#### GIVEN PROBLEM
Transcribe the listing exactly, leaving out every picture.

#### SOURCE EXCERPT
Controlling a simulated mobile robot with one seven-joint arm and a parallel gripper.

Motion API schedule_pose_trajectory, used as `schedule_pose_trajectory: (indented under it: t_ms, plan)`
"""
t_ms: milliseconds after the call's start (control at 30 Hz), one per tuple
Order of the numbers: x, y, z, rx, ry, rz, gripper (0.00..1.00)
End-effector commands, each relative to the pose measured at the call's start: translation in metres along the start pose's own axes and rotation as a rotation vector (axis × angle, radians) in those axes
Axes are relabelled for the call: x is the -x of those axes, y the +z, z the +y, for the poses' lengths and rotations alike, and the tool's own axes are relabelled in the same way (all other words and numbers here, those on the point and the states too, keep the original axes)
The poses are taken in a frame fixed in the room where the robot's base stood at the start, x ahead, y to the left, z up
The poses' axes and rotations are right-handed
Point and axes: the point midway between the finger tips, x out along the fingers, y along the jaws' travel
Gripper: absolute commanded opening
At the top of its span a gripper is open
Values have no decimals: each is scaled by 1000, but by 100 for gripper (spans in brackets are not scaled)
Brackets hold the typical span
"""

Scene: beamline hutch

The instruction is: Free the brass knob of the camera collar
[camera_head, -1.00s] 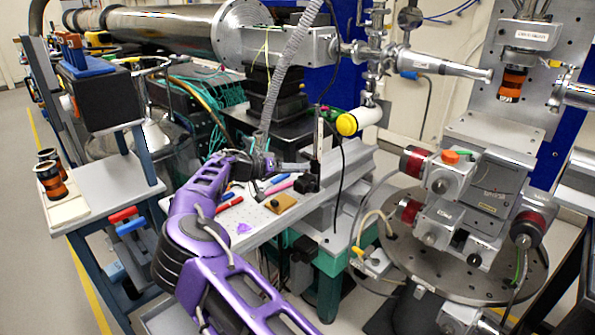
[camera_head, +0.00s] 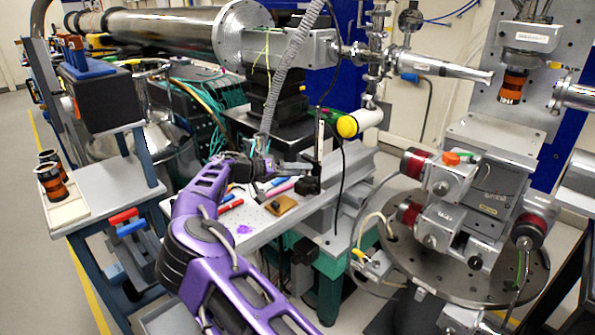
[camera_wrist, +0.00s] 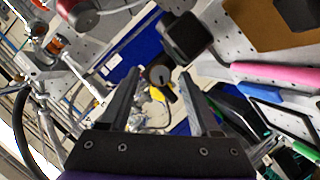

#### RESPONSE TO THIS EXERCISE
Controlling a simulated mobile robot with one seven-joint arm and a parallel gripper.

Motion API schedule_pose_trajectory, used as `schedule_pose_trajectory: (indented under it: t_ms, plan)`
"""
t_ms: milliseconds after the call's start (control at 30 Hz), one per tuple
Order of the numbers: x, y, z, rx, ry, rz, gripper (0.00..1.00)
End-effector commands, each relative to the pose measured at the call's start: translation in metres along the start pose's own axes and rotation as a rotation vector (axis × angle, radians) in those axes
Axes are relabelled for the call: x is the -x of those axes, y the +z, z the +y, for the poses' lengths and rotations alike, and the tool's own axes are relabelled in the same way (all other words and numbers here, those on the point and the states too, keep the original axes)
The poses are taken in a frame fixed in the room where the robot's base stood at the start, x ahead, y to the left, z up
The poses' axes and rotations are right-handed
Point and axes: the point midway between the finger tips, x out along the fingers, y along the jaws' travel
Gripper: absolute commanded opening
At the top of its span a gripper is open
Values have no decimals: each is scaled by 1000, but by 100 for gripper (spans in brackets are not scaled)
Brackets hold the typical span
"""

Scene: beamline hutch

The instruction is: Free the brass knob of the camera collar
[camera_head, -1.00s] 
[camera_head, +0.00s] 
[camera_wrist, +0.00s] 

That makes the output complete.